WHAT NEEDS TO BE DONE -
Please output the records below in full, exactly as given, but without the images.

[Recorded robot episodes]
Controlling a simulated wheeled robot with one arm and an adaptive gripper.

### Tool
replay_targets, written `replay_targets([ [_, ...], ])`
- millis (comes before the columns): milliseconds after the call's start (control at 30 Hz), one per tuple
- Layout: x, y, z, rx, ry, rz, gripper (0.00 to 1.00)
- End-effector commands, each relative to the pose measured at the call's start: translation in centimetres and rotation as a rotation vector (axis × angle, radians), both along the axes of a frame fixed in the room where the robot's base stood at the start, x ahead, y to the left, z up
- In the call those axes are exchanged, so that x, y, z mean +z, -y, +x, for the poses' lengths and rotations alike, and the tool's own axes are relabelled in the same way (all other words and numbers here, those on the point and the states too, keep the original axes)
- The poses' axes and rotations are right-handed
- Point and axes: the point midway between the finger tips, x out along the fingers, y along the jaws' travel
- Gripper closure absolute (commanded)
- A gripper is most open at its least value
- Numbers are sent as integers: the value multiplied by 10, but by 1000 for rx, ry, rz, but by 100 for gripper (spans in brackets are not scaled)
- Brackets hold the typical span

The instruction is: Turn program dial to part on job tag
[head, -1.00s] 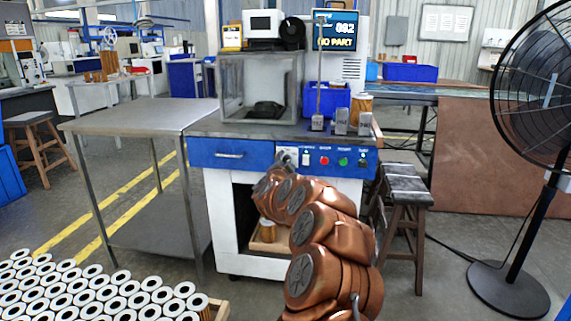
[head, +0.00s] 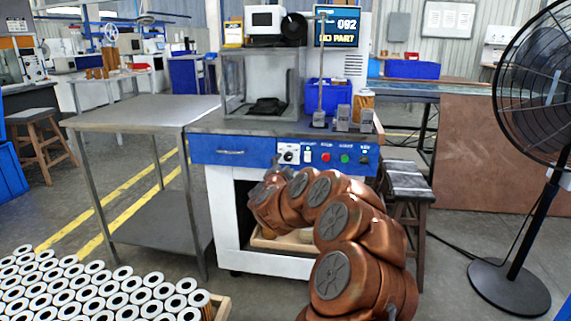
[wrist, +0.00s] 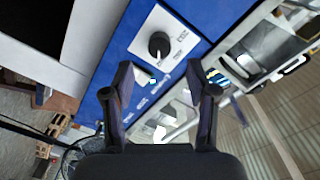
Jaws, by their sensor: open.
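The program dial is a black knob (wrist: 159,45) on a white plate, seen ahead of my gripper in the wrist view; in the head view the dial (head: 289,154) sits on the blue front panel (head: 232,152). My gripper (wrist: 165,82) is open and empty, its two fingers apart, with the dial beyond the fingertips and not between them. In the head view my arm hides most of the gripper, just below the dial. The display (head: 338,27) reads 092 and a line that looks like NO PART. The job tag's text is not readable; a yellow tag-like item (head: 233,34) stands at the upper left.
Red (head: 325,157) and green (head: 345,158) buttons sit right of the dial. A clear-walled chamber (head: 235,85) and a blue bin (head: 330,98) stand on top. A bare steel table (head: 145,112) is at left, a stool (head: 402,170) at right, and a fan (head: 540,90) farther right.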

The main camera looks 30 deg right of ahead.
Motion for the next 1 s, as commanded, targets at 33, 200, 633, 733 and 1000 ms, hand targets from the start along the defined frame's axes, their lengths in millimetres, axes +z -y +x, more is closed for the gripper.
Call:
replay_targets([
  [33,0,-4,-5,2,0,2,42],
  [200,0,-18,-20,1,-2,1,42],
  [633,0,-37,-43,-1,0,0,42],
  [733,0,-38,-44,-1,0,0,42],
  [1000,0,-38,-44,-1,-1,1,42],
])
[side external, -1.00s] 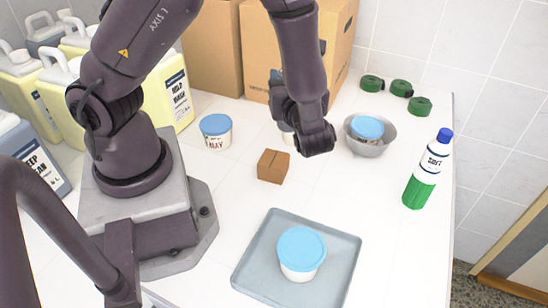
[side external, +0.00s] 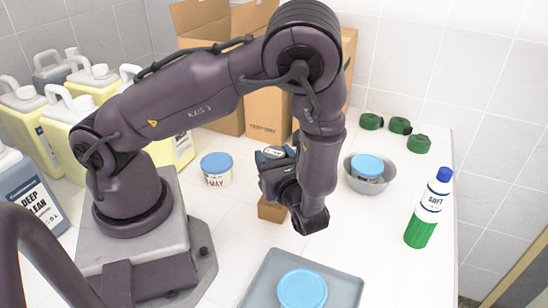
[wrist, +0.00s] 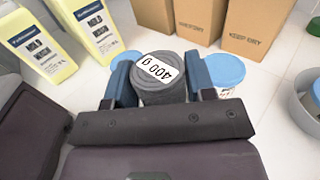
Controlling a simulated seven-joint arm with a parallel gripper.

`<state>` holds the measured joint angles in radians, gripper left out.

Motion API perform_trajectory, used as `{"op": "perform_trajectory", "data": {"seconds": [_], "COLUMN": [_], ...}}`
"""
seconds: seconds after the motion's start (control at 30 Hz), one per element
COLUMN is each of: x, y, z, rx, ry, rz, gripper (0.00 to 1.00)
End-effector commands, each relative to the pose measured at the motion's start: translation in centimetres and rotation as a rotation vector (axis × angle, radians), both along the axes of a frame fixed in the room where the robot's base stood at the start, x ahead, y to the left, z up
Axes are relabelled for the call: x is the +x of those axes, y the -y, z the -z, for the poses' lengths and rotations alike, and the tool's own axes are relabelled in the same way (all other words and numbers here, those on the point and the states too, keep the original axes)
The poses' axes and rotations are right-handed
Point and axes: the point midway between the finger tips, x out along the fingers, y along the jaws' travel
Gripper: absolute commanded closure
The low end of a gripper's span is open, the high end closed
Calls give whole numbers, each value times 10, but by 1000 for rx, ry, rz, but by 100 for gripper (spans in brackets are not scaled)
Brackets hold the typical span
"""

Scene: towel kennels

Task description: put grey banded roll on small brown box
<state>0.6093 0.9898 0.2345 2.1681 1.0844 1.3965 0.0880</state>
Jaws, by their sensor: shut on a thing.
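The grey banded roll (wrist: 160,80) is upright between the blue fingers of my gripper (wrist: 160,85) in the wrist view. I cannot tell the height between roll and box. The box is hidden in the wrist view.
A blue-lidded tub (side external: 216,170) stands left of the gripper. A grey bowl (side external: 370,182) holding another tub and a green-white bottle (side external: 428,210) are to the right. A grey tray (side external: 340,290) with a tub lies in front. Cartons (side external: 265,118) and yellow jugs (side external: 60,140) stand behind.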

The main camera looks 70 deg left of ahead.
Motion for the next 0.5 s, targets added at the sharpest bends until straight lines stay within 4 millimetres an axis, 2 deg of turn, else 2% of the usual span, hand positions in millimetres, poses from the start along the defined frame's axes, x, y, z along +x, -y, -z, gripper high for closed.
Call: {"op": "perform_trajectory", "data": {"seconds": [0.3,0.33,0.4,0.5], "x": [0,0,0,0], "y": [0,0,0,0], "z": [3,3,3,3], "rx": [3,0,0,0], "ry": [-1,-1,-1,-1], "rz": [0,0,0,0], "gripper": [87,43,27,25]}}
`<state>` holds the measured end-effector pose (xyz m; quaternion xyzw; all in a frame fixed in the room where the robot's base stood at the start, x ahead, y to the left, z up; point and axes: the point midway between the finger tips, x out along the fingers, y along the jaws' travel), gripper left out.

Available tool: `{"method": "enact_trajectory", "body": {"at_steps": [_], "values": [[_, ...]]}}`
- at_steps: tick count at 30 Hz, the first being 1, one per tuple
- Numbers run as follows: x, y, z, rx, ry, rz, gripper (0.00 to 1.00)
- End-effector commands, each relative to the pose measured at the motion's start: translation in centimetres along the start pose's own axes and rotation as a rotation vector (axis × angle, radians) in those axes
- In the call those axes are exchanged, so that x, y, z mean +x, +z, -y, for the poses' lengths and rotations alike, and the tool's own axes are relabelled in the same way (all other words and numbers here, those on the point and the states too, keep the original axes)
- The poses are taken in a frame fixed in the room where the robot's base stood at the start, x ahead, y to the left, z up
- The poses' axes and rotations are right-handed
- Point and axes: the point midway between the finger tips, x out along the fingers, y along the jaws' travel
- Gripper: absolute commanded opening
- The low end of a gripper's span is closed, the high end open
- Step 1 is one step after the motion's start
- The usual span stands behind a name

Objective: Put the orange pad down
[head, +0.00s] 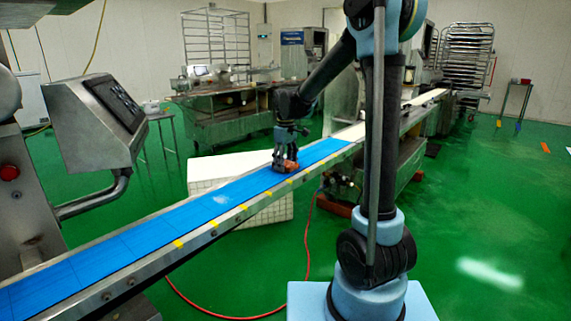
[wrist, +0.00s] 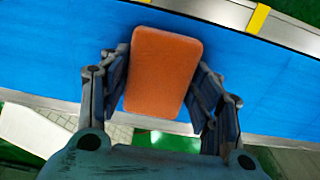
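The orange pad (wrist: 163,70) is a flat block with rounded corners, between the two fingers of my gripper (wrist: 163,62) in the wrist view. The fingers lie against its left and right edges.
Yellow marks (head: 243,208) line the belt's metal near edge. A white crate (head: 250,216) stands on the floor under the belt. A machine with a control panel (head: 100,115) stands at the left. The blue belt is clear toward the lower left.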

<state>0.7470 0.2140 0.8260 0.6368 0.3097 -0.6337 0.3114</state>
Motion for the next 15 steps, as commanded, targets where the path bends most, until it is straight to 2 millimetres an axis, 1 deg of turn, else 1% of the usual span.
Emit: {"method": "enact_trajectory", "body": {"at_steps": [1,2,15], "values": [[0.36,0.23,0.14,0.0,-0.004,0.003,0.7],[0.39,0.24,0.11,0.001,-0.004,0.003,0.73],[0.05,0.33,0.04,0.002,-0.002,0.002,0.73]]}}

SOLUTION TO THE PROBLEM -
Controlling a simulated wheeled robot with one arm and an adaptive gripper.

### Tool
replay_targets, written `replay_targets([ [_, ...], ])`
- millis (comes before the columns): milliseconds after the call's start (control at 30 Hz), one per tuple
- Layout: x, y, z, rx, ry, rz, gripper (0.00 to 1.00)
- End-effector commands, each relative to the pose measured at the call's start: translation in centimetres and rotation as a rotation vector (axis × angle, radians), both along the axes of a frame fixed in the room where the robot's base stood at the start, x ahead, y to the left, z up
- In the call those axes are exchanged, so that x, y, z mean +z, -y, +x, for the poses' lengths and rotations alike, and the tool's own axes are relabelled in the same way (all other words and numbers here, those on the point and the states too, keep the original axes)
- The poses' axes and rotations are right-handed
- Point and axes: the point midway between the finger tips, x out along the fingers, y along the jaws' travel
- Gripper closure absolute (commanded)
- A gripper is most open at its least value
- Numbers are sent as integers: the value multiplied by 10, but by 1000 for rx, ry, rz, but by 100 for gripper (spans in brackets are not scaled)
- Brackets hold the typical span

The instruction is: Turn program dial to part on job tag
[head, -1.00s] 
[head, +0.00s] 
[wrist, +0.00s] 
Jaws, by their sensor: open.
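The program dial is a black knob (wrist: 159,45) on a white plate, seen ahead of my gripper in the wrist view; in the head view the dial (head: 289,154) sits on the blue front panel (head: 232,152). My gripper (wrist: 165,82) is open and empty, its two fingers apart, with the dial beyond the fingertips and not between them. In the head view my arm hides most of the gripper, just below the dial. The display (head: 338,27) reads 092 and a line that looks like NO PART. The job tag's text is not readable; a yellow tag-like item (head: 233,34) stands at the upper left.
Red (head: 325,157) and green (head: 345,158) buttons sit right of the dial. A clear-walled chamber (head: 235,85) and a blue bin (head: 330,98) stand on top. A bare steel table (head: 145,112) is at left, a stool (head: 402,170) at right, and a fan (head: 540,90) farther right.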

The main camera looks 30 deg right of ahead.
Motion for the next 1 s, as commanded, targets at 33, 200, 633, 733 and 1000 ms, hand targets from the start along the defined frame's axes, their lengths in millimetres, axes +z -y +x, more is closed for the gripper.
Call:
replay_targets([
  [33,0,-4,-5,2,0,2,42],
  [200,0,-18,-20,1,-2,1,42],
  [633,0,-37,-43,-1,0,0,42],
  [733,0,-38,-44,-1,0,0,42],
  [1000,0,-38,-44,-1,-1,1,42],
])
[side external, -1.00s] 
[side external, +0.00s] 
[wrist, +0.00s] 
Controlling a simulated seven-joint arm with a parallel gripper.

`<state>` holds the measured joint angles in radians, gripper left out.

Motion API perform_trajectory, used as `{"op": "perform_trajectory", "data": {"seconds": [_], "COLUMN": [_], ...}}`
"""
seconds: seconds after the motion's start (control at 30 Hz), one per element
COLUMN is each of: x, y, z, rx, ry, rz, gripper (0.00 to 1.00)
End-effector commands, each relative to the pose measured at the motion's start: translation in centimetres and rotation as a rotation vector (axis × angle, radians), both along the axes of a frame fixed in the room where the robot's base stood at the start, x ahead, y to the left, z up
Axes are relabelled for the call: x is the +x of those axes, y the -y, z the -z, for the poses' lengths and rotations alike, and the tool's own axes are relabelled in the same way (all other words and numbers here, those on the point and the states too, keep the original axes)
The poses' axes and rotations are right-handed
Point and axes: the point midway between the finger tips, x out along the fingers, y along the jaws' travel
Gripper: absolute commanded closure
The low end of a gripper's span is open, the high end closed
Calls give whole numbers, each value times 10, but by 1000 for rx, ry, rz, but by 100 for gripper (spans in brackets are not scaled)
Brackets hold the typical span
"""

Scene: towel kennels

Task description: put grey banded roll on small brown box
<state>0.6093 0.9898 0.2345 2.1681 1.0844 1.3965 0.0880</state>
Jaws, by their sensor: shut on a thing.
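The grey banded roll (wrist: 160,80) is upright between the blue fingers of my gripper (wrist: 160,85) in the wrist view. I cannot tell the height between roll and box. The box is hidden in the wrist view.
A blue-lidded tub (side external: 216,170) stands left of the gripper. A grey bowl (side external: 370,182) holding another tub and a green-white bottle (side external: 428,210) are to the right. A grey tray (side external: 340,290) with a tub lies in front. Cartons (side external: 265,118) and yellow jugs (side external: 60,140) stand behind.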

The main camera looks 70 deg left of ahead.
Motion for the next 0.5 s, targets added at the sharpest bends until straight lines stay within 4 millimetres an axis, 2 deg of turn, else 2% of the usual span, hand positions in millimetres, poses from the start along the defined frame's axes, x, y, z along +x, -y, -z, gripper high for closed.
Call: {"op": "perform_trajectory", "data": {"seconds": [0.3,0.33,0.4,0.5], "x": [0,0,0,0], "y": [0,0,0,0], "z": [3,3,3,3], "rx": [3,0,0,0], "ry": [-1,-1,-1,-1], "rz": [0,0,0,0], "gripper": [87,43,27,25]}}
`<state>` holds the measured end-effector pose (xyz m; quaternion xyzw; all in a frame fixed in the room where the robot's base stood at the start, x ahead, y to the left, z up; point and axes: the point midway between the finger tips, x out along the fingers, y along the jaws' travel), gripper left out.

Available tool: `{"method": "enact_trajectory", "body": {"at_steps": [_], "values": [[_, ...]]}}`
- at_steps: tick count at 30 Hz, the first being 1, one per tuple
- Numbers run as follows: x, y, z, rx, ry, rz, gripper (0.00 to 1.00)
- End-effector commands, each relative to the pose measured at the motion's start: translation in centimetres along the start pose's own axes and rotation as a rotation vector (axis × angle, radians) in those axes
- In the call those axes are exchanged, so that x, y, z mean +x, +z, -y, for the poses' lengths and rotations alike, and the tool's own axes are relabelled in the same way (all other words and numbers here, those on the point and the states too, keep the original axes)
- The poses are taken in a frame fixed in the room where the robot's base stood at the start, x ahead, y to the left, z up
- The poses' axes and rotations are right-handed
- Point and axes: the point midway between the finger tips, x out along the fingers, y along the jaws' travel
- Gripper: absolute commanded opening
- The low end of a gripper's span is closed, the high end open
- Step 1 is one step after the motion's start
- The usual span stands behind a name

Objective: Put the orange pad down
[head, +0.00s] 
[wrist, +0.00s] 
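The orange pad (wrist: 163,70) is a flat block with rounded corners, between the two fingers of my gripper (wrist: 163,62) in the wrist view. The fingers lie against its left and right edges.
Yellow marks (head: 243,208) line the belt's metal near edge. A white crate (head: 250,216) stands on the floor under the belt. A machine with a control panel (head: 100,115) stands at the left. The blue belt is clear toward the lower left.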

<state>0.7470 0.2140 0.8260 0.6368 0.3097 -0.6337 0.3114</state>
Motion for the next 15 steps, as commanded, targets where the path bends most, until it is straight to 2 millimetres an axis, 1 deg of turn, else 1% of the usual span.
Emit: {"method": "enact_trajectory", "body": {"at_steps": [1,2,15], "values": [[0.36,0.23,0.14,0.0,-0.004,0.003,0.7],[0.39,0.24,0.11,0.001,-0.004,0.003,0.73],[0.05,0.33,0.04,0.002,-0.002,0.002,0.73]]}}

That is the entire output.